From the early 1990s until 2007 there were about 850 million people chronically hungry in the world.  This number was relatively constant because of the work being done to fight poverty in the world's poorest countries and because China's economy was growing and having a positive impact on its population. Food prices started to rise in 2007 and since then there has been a dramatic rise to a total of 960 million in 2008 and now beyond one billion. In 2008 more than 30 countries had food riots.

This increase in chronic hunger has reversed the past quarter-century’s slow but constant decline in the percentage of undernourished people as a percentage of the developing world’s population.

The percentage fell from 20 per cent in 1990-92 to 16 per cent in the 2003-05 period.. The percentage has now increased again to almost 18 per cent.  CORI Justice believes that urgent action is required from the global community if the UN’s Millennium Development Goal of halving the number of the world’s undernourished by 2015 is to be achieved.
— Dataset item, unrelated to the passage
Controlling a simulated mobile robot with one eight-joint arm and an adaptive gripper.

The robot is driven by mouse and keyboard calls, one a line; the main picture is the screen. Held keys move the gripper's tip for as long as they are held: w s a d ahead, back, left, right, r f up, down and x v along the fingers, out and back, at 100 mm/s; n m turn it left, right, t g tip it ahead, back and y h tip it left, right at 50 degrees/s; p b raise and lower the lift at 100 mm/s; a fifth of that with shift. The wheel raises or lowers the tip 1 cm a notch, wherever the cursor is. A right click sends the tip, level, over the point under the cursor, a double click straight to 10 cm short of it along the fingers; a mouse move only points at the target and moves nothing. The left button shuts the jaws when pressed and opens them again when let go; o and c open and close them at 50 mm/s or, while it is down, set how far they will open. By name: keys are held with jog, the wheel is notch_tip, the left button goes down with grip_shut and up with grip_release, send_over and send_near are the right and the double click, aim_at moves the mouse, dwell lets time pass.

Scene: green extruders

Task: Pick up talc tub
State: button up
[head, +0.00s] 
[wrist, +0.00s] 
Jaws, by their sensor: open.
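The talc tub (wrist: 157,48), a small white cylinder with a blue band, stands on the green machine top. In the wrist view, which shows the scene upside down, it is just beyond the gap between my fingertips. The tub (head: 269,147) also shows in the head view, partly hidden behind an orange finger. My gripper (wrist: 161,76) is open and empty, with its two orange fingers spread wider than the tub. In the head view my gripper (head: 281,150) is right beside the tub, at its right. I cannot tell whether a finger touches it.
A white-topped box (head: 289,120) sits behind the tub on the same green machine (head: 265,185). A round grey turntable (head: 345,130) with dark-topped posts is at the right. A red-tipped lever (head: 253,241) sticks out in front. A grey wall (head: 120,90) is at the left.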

One of the reasons for the rise in food prices has been the sharp fall in the level of investment in agriculture.  The cost of many agricultural commodities is now almost 30 per cent above the 2005 level. The deepening financial crisis is worsening the situation as unemployment grows and credit is limited.  CORI Justice believes there is an urgent need to increase investment in agriculture, particularly in the world's poorer countries, as the rise in the world’s population from today’s 6.5bn people to 9bn by 2050 will mean the world needs to double its current food output.